DG: Há cerca de dois anos, depois de quase completarmos toda a animação dos personagens, sabia que algo no filme não estava tão forte quanto poderia ser. Eu simplesmente não conseguia entender exatamente o que era.
Por volta desse período, Sebastien Gros, um diretor de fotografia trabalhando com filmagens e cenas reais, começou a alugar um espaço ao lado do nosso. Decidi pedir a ele um feedback crítico sobre o filme. (…) Este era o nosso primeiro filme totalmente em 3D, e eu queria alguém que entendesse como filmar cenas reais.
Ele assistiu ao corte inicial e fez muitas perguntas, especialmente sobre a primeira metade do curta. Deliberamos e decidimos revisitar a cinematografia de todo o filme. Nos próximos meses, adicionamos dezenas de planos e reencenamos praticamente tudo na primeira metade do filme.
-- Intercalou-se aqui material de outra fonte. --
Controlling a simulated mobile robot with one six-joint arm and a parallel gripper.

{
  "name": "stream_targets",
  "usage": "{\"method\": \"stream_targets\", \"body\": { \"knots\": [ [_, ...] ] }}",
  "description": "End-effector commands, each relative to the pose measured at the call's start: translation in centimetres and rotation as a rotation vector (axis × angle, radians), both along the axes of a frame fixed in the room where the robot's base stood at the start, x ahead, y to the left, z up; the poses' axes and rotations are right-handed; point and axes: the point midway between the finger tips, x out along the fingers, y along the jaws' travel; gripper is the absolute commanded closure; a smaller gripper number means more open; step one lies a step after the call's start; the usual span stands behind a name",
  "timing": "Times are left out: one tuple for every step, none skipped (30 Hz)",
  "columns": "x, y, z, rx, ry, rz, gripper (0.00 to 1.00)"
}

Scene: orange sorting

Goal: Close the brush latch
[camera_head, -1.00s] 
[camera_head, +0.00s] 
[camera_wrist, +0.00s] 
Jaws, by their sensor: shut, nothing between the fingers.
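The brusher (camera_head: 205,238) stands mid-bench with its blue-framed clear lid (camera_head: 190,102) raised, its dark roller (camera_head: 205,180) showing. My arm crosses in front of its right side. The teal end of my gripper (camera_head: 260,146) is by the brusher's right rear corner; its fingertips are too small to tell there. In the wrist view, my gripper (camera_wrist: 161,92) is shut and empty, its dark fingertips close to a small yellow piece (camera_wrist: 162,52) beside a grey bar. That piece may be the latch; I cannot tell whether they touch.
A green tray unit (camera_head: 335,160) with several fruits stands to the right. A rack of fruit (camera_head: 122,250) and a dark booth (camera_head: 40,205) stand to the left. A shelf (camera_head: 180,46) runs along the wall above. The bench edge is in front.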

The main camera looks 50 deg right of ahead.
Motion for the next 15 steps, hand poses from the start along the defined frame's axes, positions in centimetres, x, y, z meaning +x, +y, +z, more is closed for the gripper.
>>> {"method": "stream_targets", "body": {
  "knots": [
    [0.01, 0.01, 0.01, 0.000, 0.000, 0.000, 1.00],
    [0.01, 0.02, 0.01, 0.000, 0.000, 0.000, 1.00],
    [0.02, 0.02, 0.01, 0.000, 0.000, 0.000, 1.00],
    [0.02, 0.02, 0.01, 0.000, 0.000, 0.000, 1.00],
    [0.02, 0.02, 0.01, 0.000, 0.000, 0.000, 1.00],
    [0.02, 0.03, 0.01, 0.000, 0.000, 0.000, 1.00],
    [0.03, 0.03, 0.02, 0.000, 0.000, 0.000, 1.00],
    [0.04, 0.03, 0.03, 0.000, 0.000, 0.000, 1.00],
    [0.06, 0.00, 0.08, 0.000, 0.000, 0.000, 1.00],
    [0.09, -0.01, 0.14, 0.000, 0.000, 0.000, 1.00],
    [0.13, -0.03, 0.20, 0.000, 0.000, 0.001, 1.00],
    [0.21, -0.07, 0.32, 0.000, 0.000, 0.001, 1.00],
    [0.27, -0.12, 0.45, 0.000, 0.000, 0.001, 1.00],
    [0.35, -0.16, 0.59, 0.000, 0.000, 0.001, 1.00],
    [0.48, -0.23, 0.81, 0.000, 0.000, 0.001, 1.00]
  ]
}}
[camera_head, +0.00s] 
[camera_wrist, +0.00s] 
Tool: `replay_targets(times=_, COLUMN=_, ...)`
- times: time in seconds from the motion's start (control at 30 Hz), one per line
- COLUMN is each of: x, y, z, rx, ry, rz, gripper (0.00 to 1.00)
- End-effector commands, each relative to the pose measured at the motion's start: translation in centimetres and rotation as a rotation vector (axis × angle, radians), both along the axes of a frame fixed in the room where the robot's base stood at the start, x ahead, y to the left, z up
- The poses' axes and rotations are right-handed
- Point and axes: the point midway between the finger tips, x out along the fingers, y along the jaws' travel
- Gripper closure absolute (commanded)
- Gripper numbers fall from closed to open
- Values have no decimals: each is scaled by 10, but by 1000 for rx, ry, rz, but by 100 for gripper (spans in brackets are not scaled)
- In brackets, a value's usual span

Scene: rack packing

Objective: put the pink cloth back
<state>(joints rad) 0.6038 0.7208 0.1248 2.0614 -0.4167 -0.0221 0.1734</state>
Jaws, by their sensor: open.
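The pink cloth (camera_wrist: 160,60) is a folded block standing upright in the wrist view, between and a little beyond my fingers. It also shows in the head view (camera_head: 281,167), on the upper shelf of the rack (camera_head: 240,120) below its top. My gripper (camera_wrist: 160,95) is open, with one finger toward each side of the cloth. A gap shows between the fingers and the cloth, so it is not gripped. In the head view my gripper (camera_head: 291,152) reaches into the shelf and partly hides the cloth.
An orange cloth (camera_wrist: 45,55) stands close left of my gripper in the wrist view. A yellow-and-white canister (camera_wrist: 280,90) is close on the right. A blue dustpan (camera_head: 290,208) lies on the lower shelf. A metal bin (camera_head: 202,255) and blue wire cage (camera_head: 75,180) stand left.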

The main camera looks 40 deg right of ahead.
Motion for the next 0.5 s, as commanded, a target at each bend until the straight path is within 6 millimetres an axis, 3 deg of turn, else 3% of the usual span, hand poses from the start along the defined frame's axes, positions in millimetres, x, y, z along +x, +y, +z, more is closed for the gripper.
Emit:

Às vezes, tive que retrabalhar as animações dos personagens para se ajustarem aos novos ângulos de câmera. Além disso, também gastei muito tempo aprimorando os olhos e o rosto para suportar closes e planos médios. Isso nunca deveria ter acontecido. Eu não tinha ideia de quanto eu tinha a aprender quando se tratava de usar a câmera e a iluminação para ajudar a contar a história.
No futuro, Sebastien e eu concordamos em começar a trabalhar juntos na fase de storyboard. A cinematografia tradicional de cenas reais tem muito a oferecer quando se trata de contar histórias na animação.
***
O Layer Lemonade expressa imensa gratidão ao Daniel Gies pela entrevista!